begin

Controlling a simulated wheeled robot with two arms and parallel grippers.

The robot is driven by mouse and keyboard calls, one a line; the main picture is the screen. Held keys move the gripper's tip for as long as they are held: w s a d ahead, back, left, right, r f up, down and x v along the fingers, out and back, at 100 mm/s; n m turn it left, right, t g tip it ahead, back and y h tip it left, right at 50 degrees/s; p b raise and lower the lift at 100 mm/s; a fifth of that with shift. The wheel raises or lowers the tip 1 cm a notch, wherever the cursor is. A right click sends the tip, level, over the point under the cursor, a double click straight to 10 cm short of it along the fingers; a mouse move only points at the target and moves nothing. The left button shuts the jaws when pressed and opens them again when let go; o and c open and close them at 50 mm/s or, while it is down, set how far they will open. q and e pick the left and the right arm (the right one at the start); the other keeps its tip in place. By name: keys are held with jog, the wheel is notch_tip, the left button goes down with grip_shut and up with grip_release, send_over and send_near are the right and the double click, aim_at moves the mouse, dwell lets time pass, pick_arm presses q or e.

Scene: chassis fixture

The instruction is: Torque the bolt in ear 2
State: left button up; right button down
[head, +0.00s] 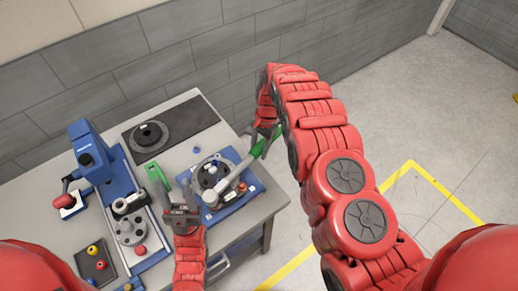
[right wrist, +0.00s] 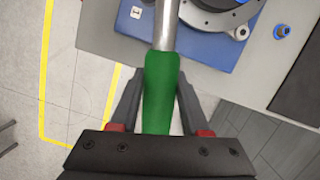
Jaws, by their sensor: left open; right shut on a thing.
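My right gripper (head: 266,132) is shut on the green handle (right wrist: 161,92) of a wrench with a grey shaft (right wrist: 166,24). In the head view the wrench (head: 235,171) slopes down-left across the blue fixture plate (head: 233,202), its head (head: 210,197) at the plate's left side, by the round grey housing (head: 203,174). Whether the head sits on a bolt, and which ear it is at, I cannot tell. My left gripper (head: 176,188) is open, left of the fixture. The wrist view shows a label "1" on the plate, but no ear 2 label is legible.
A green-handled item (head: 153,172) lies by my left gripper. A blue press-like station (head: 92,150) stands at the left, a dark mat with a black disc (head: 148,134) at the back. A small blue part (head: 197,150) lies behind the fixture. The table's right edge is close.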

end

# Objective:
Transcribe the full listing above exactly, with the images removed.

# Solution for this problem:
Controlling a simulated wheeled robot with two arms and parallel grippers.

The robot is driven by mouse and keyboard calls, one a line; the main picture is the screen. Held keys move the gripper's tip for as long as they are held: w s a d ahead, back, left, right, r f up, down and x v along the fingers, out and back, at 100 mm/s; n m turn it left, right, t g tip it ahead, back and y h tip it left, right at 50 degrees/s; p b raise and lower the lift at 100 mm/s; a fifth of that with shift. The wheel raises or lowers the tip 1 cm a notch, wherever the cursor is. A right click sends the tip, level, over the point under the cursor, a double click straight to 10 cm short of it along the fingers; a mouse move only points at the target and moves nothing. The left button shuts the jaws when pressed and opens them again when let go; o and c open and close them at 50 mm/s or, while it is down, set how far they will open. q and e pick the left and the right arm (the right one at the start); the other keeps its tip in place. By name: keys are held with jog, the wheel is notch_tip, the left button goes down with grip_shut and up with grip_release, send_over and send_near are the right and the double click, aim_at moves the mouse, dwell lets time pass, pick_arm presses q or e.

Scene: chassis fixture

The instruction is: Torque the bolt in ear 2
State: left button up; right button down
[head, +0.00s] 
[right wrist, +0.00s] 
Jaws, by their sensor: left open; right shut on a thing.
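My right gripper (head: 266,132) is shut on the green handle (right wrist: 161,92) of a wrench with a grey shaft (right wrist: 166,24). In the head view the wrench (head: 235,171) slopes down-left across the blue fixture plate (head: 233,202), its head (head: 210,197) at the plate's left side, by the round grey housing (head: 203,174). Whether the head sits on a bolt, and which ear it is at, I cannot tell. My left gripper (head: 176,188) is open, left of the fixture. The wrist view shows a label "1" on the plate, but no ear 2 label is legible.
A green-handled item (head: 153,172) lies by my left gripper. A blue press-like station (head: 92,150) stands at the left, a dark mat with a black disc (head: 148,134) at the back. A small blue part (head: 197,150) lies behind the fixture. The table's right edge is close.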

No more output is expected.